The company's sustainabilty efforts saw a 20% reduction of CO₂ per net sales in the first nine months of 2023.
Holcim says its "industry-leading" profitability has led to it upgrading full-year 2023 guidance for recurring EBIT margin to above 17%.
Chairman and CEO Jan Jenisch, commented: “Q3 confirms Holcim’s strong earnings profile, with broad-based growth drivers delivering another increase in profitability."
He added: “Leading the transition to sustainable building, we reduced our CO₂ per net sales by 20% in the first nine months of the year. We continue to build momentum with our sustainable brands generating billions in net sales, from ECOPact low-carbon concrete to Elevate advanced roofing systems. Driving circular construction, we increased our recycling of construction demolition materials by 17% in the first nine months and are scaling up our ECOCycle technology.
"As part of our net zero journey, we continue to advance our carbon capture, utilization and storage projects and secured a sixth European Union innovation fund grant, partnering to scale up our impact.”

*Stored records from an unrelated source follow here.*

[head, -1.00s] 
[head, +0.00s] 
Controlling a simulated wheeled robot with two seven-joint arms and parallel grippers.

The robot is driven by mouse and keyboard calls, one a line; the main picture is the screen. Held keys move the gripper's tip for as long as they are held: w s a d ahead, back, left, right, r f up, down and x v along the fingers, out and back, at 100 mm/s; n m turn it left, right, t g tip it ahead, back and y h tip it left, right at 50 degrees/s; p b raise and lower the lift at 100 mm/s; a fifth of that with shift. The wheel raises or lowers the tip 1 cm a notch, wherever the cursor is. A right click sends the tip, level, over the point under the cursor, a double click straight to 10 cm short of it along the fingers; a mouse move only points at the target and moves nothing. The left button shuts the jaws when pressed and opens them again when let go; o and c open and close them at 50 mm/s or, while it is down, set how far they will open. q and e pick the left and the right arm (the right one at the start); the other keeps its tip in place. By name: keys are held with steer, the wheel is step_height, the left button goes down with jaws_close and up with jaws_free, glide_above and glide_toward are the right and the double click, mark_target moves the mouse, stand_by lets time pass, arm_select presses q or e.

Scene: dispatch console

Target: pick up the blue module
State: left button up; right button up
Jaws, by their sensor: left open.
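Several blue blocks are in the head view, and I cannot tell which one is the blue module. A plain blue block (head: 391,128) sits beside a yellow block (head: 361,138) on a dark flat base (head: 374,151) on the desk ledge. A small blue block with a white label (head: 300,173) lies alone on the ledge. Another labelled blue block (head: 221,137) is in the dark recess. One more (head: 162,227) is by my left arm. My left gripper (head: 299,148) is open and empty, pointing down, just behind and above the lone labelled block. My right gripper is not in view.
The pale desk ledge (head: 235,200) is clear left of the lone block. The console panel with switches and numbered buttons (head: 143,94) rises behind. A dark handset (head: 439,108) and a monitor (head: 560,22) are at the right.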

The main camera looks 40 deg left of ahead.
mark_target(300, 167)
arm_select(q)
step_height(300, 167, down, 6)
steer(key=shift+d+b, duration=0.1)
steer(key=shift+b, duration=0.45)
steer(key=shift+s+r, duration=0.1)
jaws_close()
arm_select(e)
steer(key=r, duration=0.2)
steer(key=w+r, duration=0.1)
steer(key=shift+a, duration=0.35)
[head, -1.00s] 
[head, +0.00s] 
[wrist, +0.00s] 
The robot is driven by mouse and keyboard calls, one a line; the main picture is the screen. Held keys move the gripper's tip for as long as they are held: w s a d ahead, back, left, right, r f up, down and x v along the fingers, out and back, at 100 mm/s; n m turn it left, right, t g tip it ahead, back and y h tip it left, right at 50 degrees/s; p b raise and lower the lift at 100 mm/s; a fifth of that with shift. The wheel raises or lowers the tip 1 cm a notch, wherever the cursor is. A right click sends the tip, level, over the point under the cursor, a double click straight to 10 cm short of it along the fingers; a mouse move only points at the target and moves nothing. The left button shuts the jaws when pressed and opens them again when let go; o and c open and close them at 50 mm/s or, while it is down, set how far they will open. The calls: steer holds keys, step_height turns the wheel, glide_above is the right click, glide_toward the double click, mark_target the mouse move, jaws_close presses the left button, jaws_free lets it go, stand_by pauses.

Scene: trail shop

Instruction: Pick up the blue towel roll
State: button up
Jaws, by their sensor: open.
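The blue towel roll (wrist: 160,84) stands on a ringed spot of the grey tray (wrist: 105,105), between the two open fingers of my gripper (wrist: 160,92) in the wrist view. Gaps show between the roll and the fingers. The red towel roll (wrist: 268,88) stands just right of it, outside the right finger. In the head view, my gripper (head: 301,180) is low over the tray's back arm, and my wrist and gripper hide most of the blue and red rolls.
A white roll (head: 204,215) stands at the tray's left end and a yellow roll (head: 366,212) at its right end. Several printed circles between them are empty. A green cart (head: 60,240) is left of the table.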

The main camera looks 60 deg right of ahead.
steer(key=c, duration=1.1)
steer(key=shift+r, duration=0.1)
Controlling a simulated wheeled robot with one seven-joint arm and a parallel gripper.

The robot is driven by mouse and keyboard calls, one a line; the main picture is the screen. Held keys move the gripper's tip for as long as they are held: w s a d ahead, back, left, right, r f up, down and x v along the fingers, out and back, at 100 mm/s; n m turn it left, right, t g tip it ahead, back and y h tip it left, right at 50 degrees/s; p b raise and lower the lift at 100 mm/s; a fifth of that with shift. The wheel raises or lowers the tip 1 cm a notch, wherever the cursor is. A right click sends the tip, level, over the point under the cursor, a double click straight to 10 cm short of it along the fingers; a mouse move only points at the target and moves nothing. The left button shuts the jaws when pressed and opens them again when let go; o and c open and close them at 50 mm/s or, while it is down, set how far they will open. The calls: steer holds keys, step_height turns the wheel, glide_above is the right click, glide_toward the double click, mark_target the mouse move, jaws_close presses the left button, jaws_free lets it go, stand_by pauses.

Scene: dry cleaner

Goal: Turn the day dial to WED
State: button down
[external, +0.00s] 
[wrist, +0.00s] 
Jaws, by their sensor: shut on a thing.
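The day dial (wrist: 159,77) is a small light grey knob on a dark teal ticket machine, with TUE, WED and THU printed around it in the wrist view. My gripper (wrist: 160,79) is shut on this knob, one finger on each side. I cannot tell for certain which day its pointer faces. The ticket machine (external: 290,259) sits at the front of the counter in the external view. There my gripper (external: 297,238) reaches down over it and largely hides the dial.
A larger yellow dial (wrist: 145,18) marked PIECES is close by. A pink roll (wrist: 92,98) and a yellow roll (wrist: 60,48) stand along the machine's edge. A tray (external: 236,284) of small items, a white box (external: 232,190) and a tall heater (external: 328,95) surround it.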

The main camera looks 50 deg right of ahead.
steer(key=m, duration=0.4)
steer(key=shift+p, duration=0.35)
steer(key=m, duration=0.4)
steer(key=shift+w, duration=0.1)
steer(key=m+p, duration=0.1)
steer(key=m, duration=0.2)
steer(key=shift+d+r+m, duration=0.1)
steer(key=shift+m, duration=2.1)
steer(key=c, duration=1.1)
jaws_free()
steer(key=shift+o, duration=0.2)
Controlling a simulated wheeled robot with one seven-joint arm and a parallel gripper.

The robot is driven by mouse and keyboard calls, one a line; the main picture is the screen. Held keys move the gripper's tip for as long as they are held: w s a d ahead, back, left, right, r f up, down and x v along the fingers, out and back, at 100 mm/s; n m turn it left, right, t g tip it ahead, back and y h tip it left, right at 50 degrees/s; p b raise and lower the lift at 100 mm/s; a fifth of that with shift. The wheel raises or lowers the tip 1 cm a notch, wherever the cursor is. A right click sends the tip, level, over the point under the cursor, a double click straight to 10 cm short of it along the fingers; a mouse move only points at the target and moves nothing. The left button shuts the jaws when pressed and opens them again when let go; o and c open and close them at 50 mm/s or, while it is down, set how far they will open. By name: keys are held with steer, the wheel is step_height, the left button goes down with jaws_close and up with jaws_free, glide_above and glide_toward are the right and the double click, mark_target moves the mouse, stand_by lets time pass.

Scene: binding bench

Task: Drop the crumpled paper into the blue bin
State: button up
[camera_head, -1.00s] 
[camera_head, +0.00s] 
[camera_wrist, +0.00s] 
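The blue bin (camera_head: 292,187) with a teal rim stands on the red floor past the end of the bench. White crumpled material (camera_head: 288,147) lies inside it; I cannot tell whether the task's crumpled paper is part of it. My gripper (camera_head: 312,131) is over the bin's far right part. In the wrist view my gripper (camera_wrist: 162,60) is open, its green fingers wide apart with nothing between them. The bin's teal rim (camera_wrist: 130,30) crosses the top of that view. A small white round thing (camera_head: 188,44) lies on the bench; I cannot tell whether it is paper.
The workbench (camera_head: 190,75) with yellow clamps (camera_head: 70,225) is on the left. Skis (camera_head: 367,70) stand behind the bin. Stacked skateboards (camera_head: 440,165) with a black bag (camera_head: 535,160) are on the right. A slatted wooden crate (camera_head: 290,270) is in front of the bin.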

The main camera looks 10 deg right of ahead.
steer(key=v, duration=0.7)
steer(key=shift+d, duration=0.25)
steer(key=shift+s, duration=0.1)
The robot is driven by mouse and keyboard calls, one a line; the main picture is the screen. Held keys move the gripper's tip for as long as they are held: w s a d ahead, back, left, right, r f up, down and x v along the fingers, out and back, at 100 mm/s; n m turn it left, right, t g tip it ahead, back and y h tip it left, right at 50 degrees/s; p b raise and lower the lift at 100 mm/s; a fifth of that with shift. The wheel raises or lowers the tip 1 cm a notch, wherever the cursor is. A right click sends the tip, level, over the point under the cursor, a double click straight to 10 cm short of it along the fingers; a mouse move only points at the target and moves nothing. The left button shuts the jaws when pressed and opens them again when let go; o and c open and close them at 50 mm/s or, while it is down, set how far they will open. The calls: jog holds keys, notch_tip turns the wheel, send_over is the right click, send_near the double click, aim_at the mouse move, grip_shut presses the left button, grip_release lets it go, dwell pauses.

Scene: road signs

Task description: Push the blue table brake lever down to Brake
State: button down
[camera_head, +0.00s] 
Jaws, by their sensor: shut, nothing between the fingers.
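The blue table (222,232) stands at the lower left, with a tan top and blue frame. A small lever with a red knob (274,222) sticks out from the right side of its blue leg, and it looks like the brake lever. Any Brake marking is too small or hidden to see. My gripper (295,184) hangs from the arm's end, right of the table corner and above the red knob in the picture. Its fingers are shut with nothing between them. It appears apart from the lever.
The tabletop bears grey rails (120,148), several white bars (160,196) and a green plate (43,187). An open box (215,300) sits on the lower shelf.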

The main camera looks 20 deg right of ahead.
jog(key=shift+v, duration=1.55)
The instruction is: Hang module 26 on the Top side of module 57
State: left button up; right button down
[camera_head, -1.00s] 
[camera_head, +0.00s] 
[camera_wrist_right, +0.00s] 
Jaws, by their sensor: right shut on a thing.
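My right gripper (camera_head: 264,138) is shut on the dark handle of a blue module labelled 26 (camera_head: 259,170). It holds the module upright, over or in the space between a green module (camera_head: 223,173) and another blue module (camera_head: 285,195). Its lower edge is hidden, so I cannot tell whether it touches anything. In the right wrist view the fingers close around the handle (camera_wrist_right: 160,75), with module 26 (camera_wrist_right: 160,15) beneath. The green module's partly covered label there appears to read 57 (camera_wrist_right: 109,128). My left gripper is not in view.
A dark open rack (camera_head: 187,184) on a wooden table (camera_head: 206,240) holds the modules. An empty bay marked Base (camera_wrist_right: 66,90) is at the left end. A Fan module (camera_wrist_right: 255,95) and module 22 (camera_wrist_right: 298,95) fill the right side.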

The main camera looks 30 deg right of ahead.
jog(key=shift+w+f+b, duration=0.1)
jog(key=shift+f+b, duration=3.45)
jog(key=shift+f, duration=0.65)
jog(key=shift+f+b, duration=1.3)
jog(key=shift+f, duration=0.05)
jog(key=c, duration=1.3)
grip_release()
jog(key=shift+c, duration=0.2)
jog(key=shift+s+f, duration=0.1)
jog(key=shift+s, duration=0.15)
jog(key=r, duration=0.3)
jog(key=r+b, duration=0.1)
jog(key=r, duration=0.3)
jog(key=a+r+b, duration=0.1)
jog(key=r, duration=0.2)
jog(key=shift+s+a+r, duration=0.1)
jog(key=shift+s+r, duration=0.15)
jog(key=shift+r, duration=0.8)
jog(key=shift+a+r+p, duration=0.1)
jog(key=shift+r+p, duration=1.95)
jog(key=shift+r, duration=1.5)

Holcim has announced its new ambition for its roofing systems business to reach above US$6bn in net sales and above US$1.3bn in EBIT by 2026, at its investor day in September. This new ambition is driven by Holcim’s above-market growth and over-proportional increase in profitability.
With more than 40 production facilities, Holcim makes 80% of sales in systems selling - manufacturing and supplying the complete roofing system - and generates 70% of sales from re-roofing in the resilient repair and refurbishment market. Building on its North American footprint, Holcim is says it expanding its advanced roofing systems in Europe and Latin America.
Holcim adds that it continues to invest for profitable growth, and has made a total of 21 value accretive acquisitions this year. The latest acquisitions include a UK provider of construction demolition materials to advance circular construction across this key market, a ready-mix concrete acquisition in Australia to strengthen Holcim’s position in the Victoria market, and a roofing company in Germany to continue the expansion of advanced roofing systems in Europe.
In the third quarter, Holcim secured a sixth European Union innovation fund grant for the development of carbon capture, utilisation and storage technology. The grant was awarded to Holcim’s plant in Milaki, Greece, which aims to capture 1 million tons of CO₂ per annum as of 2029. The company says this is a further step on its decarbonisation journey, and its commitment to invest CHF2bn (€2.1bn) by 2030 in carbon capture, utilisation and storage technology and to capture 5 million tons of CO₂ annually by 2030.
Based on the positive results over the first nine months, Holcim is confirming its outlook and upgrading its full-year guidance for recurring EBIT margin: organic net sales growth above 6%; organic recurring EBIT growth above 10%; recurring EBIT margin above 17%, up from above 16%; free cash flow after leases of around CHF3bn (€3.15bn); and reduction of CO₂ per net sales above 10%.